I've been using the Dell 9310 for a few weeks now and here are my thoughts.
When you first open the flash box, the relatively nondescript silvery laptop that faces you belies the power and beauty that sits within.
It's only when you open it up do you truly get the opportunity to see how gorgeous it is, with little space wasted. The keyboard pushes right towards the edge of the laptop and, unlike the Microsoft Laptop Surface 4, the bezels are impressively small.
That adds up to a device that not only fits comfortably in my backpack but, thanks to it's USB-C charging, I don't even have to remember to take the plug with me everywhere. And, at under 1.5kgs, it doesn't put too much extra strain on my old shoulders.
It's an impressive start that continues with the ability to login via Windows Hello, the facial recognition system that is currently the best login option on laptops. It's quick, secure and handles the random decisions as to whether I'll wear a hat or my glasses well. It'll always be way quicker than typing in a PIN or password.
There is also a fingerprint scanner for those who want to feel like they're living in a Mission: Impossible movie, but I can't be bothered with those.
The screen is, as I've come to expect from modern laptops, pretty great. This one is up there with the best. I threw on a couple of favourites - Pixar's Coco and The Matrix - and the colours were clear, vivid and precise. The picture looked great, with only some of the dark scenes in the latter excepted.
The battery life is also pretty impressive on the 2-in-1. I used it over the course of many days, for a couple of hours at a time and at no point did I have to panic that I was going to run out of juice.
This will easily get you through a day's work and an evening's browsing before needing to be charged again.
And, as I mentioned before, it's quick. Tab after tab in the popular browsers, streaming YouTube videos on silent while playing Spotify was of no concern to the processor. Editing multiple high-res photos failed to strain the combined Intel power and 16GB of RAM in this review unit.
But not everything with the laptop was as impressive as the above.
The 2-in-1 version has a maximum screen resolution of just 1920x1200 which, while not terrible, does limit the quality if you're really into watching high definition movies and television on a little screen.
If we accept that most people don't care as much as I do, then it's probably not a deal ending limitation. Other things annoyed me more.
To pay for the very small footprint, there is no USB-A port on the laptop; instead there are a couple of USB-C, Thunderbolt 4 ports and a MicroSD port as well as a headphone jack. Thankfully a USB-C to USB-A adapter is included in the package, which meant my old peripherals aren't totally useless - but there is only one.
It does mean I can't use the trusty USB headphones I've come to rely on for video conferencing at the same time as being able to plug in my external mouse and keyboard unless I used my home office setup, though.
Talking about the keyboard, I just didn't find it as good as the class-leading keyboard on the recent Microsoft Surface products and nowhere near as comfortable as my external ergonomic Logitech beast.

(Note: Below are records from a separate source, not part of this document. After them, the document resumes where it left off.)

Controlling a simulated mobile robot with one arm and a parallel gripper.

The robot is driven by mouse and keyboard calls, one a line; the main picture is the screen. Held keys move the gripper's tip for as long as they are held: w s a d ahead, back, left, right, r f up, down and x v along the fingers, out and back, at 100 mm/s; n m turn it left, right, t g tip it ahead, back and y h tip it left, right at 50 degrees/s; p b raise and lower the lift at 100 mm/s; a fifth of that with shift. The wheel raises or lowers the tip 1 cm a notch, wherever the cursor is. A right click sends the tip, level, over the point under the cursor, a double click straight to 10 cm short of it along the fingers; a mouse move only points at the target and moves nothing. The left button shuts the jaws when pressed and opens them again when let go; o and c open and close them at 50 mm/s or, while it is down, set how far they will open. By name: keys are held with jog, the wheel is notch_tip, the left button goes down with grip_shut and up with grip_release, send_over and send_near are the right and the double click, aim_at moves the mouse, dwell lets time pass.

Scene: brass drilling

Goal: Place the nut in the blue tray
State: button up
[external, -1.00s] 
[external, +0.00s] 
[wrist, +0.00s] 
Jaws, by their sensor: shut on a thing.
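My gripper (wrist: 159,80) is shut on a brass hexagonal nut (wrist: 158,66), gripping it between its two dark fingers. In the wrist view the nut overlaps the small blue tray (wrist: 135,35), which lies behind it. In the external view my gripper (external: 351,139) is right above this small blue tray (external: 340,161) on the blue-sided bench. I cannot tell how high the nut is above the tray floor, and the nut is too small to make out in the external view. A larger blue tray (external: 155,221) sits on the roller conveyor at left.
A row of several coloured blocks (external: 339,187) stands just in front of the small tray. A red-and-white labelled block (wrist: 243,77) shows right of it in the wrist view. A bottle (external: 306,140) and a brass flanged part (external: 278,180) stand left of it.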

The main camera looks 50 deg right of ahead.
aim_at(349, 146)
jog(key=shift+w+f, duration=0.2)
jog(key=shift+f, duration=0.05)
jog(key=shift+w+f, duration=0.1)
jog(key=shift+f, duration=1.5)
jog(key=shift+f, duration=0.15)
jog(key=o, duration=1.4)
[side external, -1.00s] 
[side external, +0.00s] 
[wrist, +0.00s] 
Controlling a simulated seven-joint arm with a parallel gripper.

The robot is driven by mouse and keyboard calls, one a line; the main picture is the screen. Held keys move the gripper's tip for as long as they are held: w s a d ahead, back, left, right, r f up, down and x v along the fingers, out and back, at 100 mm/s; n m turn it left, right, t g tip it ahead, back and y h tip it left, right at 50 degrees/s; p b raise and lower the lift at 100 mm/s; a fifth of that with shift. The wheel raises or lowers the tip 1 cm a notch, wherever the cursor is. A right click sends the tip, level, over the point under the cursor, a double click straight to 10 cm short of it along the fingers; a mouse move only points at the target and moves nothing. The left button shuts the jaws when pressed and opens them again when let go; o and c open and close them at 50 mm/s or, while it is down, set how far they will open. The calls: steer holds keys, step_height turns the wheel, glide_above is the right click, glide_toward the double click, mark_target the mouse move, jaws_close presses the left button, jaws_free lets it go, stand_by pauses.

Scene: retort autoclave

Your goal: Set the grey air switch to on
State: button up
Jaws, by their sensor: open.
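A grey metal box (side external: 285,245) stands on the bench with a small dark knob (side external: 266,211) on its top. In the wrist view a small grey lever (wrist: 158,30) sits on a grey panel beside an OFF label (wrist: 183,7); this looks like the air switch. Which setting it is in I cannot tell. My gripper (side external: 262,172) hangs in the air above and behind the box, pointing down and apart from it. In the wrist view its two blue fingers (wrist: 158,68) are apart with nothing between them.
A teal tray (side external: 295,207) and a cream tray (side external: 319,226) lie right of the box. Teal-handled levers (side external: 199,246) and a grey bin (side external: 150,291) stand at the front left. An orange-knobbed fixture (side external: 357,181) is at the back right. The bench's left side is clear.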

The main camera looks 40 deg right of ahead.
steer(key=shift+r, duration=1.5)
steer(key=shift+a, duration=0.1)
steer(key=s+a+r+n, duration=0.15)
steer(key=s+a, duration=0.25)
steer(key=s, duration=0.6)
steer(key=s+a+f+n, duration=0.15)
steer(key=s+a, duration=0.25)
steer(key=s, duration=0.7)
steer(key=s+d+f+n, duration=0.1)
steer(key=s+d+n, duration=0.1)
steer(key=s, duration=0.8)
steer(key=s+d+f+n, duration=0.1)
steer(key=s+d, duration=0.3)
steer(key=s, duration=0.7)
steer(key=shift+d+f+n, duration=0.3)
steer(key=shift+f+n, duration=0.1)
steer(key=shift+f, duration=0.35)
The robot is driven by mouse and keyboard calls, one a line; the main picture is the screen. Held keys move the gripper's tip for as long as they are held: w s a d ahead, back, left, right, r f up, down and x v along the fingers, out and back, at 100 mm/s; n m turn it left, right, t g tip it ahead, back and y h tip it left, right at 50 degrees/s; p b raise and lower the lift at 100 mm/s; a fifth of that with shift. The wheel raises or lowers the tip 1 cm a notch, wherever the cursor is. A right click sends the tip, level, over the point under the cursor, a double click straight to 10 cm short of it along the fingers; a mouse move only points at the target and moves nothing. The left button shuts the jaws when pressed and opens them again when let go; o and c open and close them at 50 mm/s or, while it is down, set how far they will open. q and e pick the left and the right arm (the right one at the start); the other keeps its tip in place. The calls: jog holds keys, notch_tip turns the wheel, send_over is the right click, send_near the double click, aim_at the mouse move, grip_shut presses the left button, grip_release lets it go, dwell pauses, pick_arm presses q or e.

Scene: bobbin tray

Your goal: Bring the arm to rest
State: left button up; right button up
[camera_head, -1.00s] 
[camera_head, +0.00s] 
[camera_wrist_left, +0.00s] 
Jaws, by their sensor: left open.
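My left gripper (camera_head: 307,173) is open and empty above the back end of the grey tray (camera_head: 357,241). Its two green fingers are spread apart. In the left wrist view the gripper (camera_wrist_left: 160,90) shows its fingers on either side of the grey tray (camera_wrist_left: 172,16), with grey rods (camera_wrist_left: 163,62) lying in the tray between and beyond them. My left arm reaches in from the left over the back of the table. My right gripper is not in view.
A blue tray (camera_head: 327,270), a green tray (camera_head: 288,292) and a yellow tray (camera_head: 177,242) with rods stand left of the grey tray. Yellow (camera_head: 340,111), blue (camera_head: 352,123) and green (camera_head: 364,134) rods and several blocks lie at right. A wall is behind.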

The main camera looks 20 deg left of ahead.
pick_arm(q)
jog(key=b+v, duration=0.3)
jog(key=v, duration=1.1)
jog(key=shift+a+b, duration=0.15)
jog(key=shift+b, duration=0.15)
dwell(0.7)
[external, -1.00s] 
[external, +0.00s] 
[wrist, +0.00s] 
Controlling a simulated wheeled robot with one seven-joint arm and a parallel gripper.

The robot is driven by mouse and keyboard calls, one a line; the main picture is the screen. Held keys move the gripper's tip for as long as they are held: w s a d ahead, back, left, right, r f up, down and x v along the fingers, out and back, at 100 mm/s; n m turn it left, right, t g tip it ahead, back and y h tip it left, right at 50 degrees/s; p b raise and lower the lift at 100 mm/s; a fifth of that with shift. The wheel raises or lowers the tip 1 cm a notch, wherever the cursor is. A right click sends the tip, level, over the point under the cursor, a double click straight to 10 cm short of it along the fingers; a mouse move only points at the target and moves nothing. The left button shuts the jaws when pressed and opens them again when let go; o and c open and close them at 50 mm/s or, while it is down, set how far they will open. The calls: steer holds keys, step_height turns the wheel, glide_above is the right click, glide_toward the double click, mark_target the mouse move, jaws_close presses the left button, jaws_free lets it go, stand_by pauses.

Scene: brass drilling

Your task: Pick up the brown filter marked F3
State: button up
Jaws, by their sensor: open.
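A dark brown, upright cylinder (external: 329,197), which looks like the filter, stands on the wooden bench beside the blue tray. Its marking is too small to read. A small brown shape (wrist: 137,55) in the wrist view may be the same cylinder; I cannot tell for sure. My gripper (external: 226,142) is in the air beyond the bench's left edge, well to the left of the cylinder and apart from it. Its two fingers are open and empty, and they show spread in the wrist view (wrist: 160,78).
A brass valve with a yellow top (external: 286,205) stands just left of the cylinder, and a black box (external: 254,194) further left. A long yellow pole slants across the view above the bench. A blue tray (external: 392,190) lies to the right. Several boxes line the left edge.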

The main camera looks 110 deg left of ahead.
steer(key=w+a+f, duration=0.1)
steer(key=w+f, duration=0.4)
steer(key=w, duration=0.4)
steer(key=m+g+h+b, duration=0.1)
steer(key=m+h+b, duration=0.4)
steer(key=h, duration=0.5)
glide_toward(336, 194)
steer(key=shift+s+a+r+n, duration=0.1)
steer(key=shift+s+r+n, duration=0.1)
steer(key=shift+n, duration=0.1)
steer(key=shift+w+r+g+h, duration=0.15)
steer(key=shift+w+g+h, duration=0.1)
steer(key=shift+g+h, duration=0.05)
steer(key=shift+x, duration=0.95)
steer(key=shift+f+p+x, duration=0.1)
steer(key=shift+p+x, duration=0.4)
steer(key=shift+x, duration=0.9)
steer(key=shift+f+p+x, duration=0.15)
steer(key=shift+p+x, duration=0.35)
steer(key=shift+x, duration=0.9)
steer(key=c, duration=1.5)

My accuracy suffered a bit and I didn't want to keep on using it, which would be a problem if I was using the laptop as a stand alone.
As is common for these types of devices, they're not gaming machines - with the Intel Iris XE graphics able to support older games in my Steam library for some adhoc fun - and you can't upgrade the storage or RAM once purchased so you're going to want to make sure you get your configuration right for your usage.
I also felt ridiculous turning the keyboard right around and using it as either a stand or as the back of a tablet. The latter is the worst - holding it as a tablet meant my left hand simply couldn't avoid touching the keys. It was a weird experience I'm not keen to repeat.
The final thing I wasn't a fan of was the speaker system, which I only found out by accident. On a hard surface I was able to blast Ozzy Osbourne's 'Crazy Train' and it was clear and wonderfully loud. That changed, however, when I used the laptop in bed. The speakers are actually on the bottom of the unit so when placed on soft surfaces, the volume and quality noticeably suffers.
Again, this comes from the necessity to put them somewhere because there is no room at the side or up top - but it's not ideal compared to others I've used.
The Dell XPS 13 2-in-1 9310, with an RRP of $3298.98, is a great machine for those who are looking for the dual benefits of the touchscreen with a powerful and quick processor.
I'm just not sure who those people are. I remain confused by just who is using touchscreen laptops with non-removable keyboards. I either forget I can touch the screen, or the keyboard just ends up getting in the way.
If, like me, you're mainly going to use it plugged into an external monitor, then you're going to be better off with one of the non-touch screen configurations on the Dell website.
All up, while this is a nice device to use, it's a couple of ports short and a touch screen too much to be up there as a truly great business laptop. I would, however, happily use this to watch gorgeous, colourful content all day long.
Newshub was supplied a Dell XPS 13 2-in-1 9310 for this review.